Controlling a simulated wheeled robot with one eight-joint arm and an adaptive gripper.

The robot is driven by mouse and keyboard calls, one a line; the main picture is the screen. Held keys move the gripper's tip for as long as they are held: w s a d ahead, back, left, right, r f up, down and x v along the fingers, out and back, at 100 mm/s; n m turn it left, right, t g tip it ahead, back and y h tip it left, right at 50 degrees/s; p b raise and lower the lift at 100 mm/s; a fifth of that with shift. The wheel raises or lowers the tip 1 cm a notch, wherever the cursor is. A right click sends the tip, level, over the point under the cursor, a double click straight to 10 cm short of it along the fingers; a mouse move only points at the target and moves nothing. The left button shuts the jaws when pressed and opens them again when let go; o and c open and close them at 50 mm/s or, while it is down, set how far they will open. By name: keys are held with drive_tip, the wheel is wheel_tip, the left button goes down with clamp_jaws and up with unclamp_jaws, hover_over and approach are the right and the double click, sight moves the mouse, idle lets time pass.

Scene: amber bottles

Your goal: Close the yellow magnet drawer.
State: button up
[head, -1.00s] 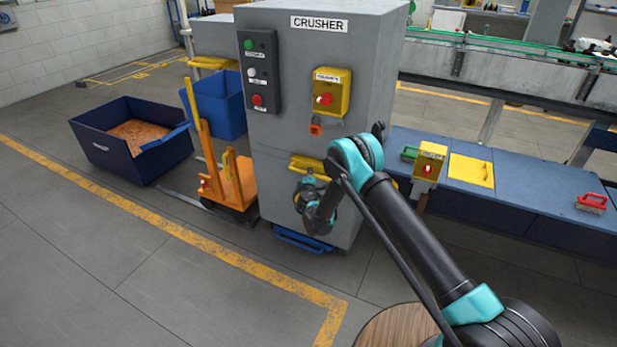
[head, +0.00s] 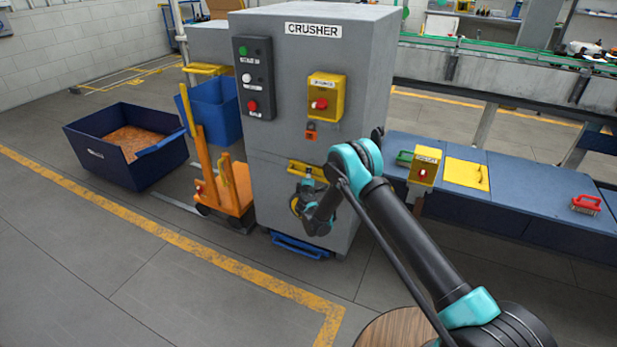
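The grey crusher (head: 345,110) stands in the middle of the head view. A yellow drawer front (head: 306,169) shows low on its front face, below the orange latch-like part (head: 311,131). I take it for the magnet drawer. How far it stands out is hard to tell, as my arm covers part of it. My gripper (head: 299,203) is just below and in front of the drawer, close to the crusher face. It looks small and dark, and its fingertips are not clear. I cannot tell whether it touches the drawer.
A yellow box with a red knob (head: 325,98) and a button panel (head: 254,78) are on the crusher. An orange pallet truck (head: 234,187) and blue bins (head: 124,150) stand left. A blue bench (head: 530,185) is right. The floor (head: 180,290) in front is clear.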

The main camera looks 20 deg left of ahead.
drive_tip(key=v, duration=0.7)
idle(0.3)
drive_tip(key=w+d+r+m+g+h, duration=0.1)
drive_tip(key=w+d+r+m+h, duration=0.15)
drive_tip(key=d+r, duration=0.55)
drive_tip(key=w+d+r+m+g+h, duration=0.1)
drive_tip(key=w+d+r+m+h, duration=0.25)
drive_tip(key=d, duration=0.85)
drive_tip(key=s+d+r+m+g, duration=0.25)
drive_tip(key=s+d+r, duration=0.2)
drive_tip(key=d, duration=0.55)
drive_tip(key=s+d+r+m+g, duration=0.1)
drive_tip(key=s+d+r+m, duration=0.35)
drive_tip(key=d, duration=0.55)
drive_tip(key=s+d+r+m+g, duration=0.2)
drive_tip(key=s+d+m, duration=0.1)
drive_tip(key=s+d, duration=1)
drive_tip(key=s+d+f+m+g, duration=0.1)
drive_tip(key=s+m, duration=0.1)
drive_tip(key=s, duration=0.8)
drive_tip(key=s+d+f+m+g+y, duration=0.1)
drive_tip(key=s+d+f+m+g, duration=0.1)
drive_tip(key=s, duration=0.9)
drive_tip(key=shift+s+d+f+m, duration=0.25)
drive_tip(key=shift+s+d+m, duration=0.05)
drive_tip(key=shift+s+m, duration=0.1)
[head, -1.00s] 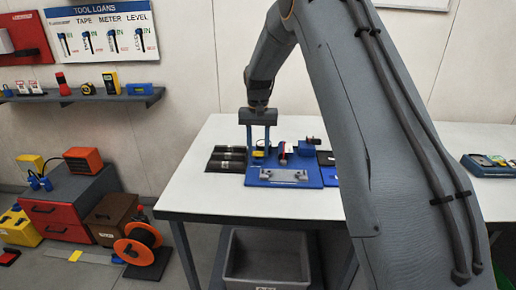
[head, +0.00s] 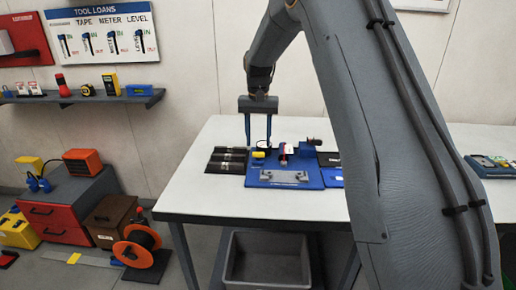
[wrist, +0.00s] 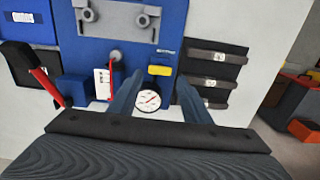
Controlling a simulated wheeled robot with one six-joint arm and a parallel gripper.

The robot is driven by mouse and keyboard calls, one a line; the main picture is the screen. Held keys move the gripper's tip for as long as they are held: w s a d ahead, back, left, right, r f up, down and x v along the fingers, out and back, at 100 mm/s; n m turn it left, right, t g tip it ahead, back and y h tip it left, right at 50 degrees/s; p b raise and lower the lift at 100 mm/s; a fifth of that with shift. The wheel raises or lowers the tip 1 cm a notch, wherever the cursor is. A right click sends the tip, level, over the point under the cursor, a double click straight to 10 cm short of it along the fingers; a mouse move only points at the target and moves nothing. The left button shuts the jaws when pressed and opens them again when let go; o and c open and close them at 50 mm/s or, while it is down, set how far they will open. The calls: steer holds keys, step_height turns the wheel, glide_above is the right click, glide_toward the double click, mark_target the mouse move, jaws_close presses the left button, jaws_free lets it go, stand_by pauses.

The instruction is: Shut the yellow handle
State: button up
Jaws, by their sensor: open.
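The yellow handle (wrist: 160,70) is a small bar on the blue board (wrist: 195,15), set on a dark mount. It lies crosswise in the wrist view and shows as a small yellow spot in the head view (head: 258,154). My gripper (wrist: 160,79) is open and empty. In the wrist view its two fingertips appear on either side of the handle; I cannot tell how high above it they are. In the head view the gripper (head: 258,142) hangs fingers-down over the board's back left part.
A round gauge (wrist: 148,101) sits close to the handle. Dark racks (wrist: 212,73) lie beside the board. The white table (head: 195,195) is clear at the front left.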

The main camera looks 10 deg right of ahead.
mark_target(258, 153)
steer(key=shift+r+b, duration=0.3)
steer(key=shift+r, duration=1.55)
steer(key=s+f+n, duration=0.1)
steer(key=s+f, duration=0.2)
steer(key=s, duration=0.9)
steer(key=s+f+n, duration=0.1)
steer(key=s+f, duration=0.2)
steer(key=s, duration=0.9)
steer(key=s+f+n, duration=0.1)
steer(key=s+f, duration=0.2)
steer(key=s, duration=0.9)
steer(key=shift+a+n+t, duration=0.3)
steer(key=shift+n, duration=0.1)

- **The request**
Output a faithful copy of the data, with each picture left out.

- **Solution**
Controlling a simulated wheeled robot with one eight-joint arm and an adaptive gripper.

The robot is driven by mouse and keyboard calls, one a line; the main picture is the screen. Held keys move the gripper's tip for as long as they are held: w s a d ahead, back, left, right, r f up, down and x v along the fingers, out and back, at 100 mm/s; n m turn it left, right, t g tip it ahead, back and y h tip it left, right at 50 degrees/s; p b raise and lower the lift at 100 mm/s; a fifth of that with shift. The wheel raises or lowers the tip 1 cm a notch, wherever the cursor is. A right click sends the tip, level, over the point under the cursor, a double click straight to 10 cm short of it along the fingers; a mouse move only points at the target and moves nothing. The left button shuts the jaws when pressed and opens them again when let go; o and c open and close them at 50 mm/s or, while it is down, set how far they will open. By name: keys are held with drive_tip, the wheel is wheel_tip, the left button goes down with clamp_jaws and up with unclamp_jaws, hover_over and approach are the right and the double click, sight moves the mouse, idle lets time pass.

Scene: amber bottles

Your goal: Close the yellow magnet drawer.
State: button up
[head, -1.00s] 
[head, +0.00s] 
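The grey crusher (head: 345,110) stands in the middle of the head view. A yellow drawer front (head: 306,169) shows low on its front face, below the orange latch-like part (head: 311,131). I take it for the magnet drawer. How far it stands out is hard to tell, as my arm covers part of it. My gripper (head: 299,203) is just below and in front of the drawer, close to the crusher face. It looks small and dark, and its fingertips are not clear. I cannot tell whether it touches the drawer.
A yellow box with a red knob (head: 325,98) and a button panel (head: 254,78) are on the crusher. An orange pallet truck (head: 234,187) and blue bins (head: 124,150) stand left. A blue bench (head: 530,185) is right. The floor (head: 180,290) in front is clear.

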The main camera looks 20 deg left of ahead.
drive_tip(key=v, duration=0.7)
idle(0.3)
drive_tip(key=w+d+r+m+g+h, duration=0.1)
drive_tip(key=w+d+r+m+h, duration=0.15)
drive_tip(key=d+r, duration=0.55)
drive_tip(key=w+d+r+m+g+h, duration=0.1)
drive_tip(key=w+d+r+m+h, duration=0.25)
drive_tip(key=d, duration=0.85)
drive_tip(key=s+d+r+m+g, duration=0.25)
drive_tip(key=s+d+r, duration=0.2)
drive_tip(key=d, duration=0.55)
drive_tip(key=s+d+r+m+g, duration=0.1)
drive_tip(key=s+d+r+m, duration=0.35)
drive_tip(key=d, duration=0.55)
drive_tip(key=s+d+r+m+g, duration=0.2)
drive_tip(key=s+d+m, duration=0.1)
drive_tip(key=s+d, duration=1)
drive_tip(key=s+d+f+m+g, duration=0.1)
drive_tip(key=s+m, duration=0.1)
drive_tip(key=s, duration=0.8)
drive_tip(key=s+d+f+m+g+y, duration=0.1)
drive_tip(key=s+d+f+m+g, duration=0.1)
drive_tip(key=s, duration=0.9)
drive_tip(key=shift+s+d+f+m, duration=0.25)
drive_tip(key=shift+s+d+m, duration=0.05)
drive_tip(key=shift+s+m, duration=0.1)
[head, -1.00s] 
[head, +0.00s] 
[wrist, +0.00s] 
Controlling a simulated wheeled robot with one six-joint arm and a parallel gripper.

The robot is driven by mouse and keyboard calls, one a line; the main picture is the screen. Held keys move the gripper's tip for as long as they are held: w s a d ahead, back, left, right, r f up, down and x v along the fingers, out and back, at 100 mm/s; n m turn it left, right, t g tip it ahead, back and y h tip it left, right at 50 degrees/s; p b raise and lower the lift at 100 mm/s; a fifth of that with shift. The wheel raises or lowers the tip 1 cm a notch, wherever the cursor is. A right click sends the tip, level, over the point under the cursor, a double click straight to 10 cm short of it along the fingers; a mouse move only points at the target and moves nothing. The left button shuts the jaws when pressed and opens them again when let go; o and c open and close them at 50 mm/s or, while it is down, set how far they will open. The calls: steer holds keys, step_height turns the wheel, glide_above is the right click, glide_toward the double click, mark_target the mouse move, jaws_close presses the left button, jaws_free lets it go, stand_by pauses.

The instruction is: Shut the yellow handle
State: button up
Jaws, by their sensor: open.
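The yellow handle (wrist: 160,70) is a small bar on the blue board (wrist: 195,15), set on a dark mount. It lies crosswise in the wrist view and shows as a small yellow spot in the head view (head: 258,154). My gripper (wrist: 160,79) is open and empty. In the wrist view its two fingertips appear on either side of the handle; I cannot tell how high above it they are. In the head view the gripper (head: 258,142) hangs fingers-down over the board's back left part.
A round gauge (wrist: 148,101) sits close to the handle. Dark racks (wrist: 212,73) lie beside the board. The white table (head: 195,195) is clear at the front left.

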The main camera looks 10 deg right of ahead.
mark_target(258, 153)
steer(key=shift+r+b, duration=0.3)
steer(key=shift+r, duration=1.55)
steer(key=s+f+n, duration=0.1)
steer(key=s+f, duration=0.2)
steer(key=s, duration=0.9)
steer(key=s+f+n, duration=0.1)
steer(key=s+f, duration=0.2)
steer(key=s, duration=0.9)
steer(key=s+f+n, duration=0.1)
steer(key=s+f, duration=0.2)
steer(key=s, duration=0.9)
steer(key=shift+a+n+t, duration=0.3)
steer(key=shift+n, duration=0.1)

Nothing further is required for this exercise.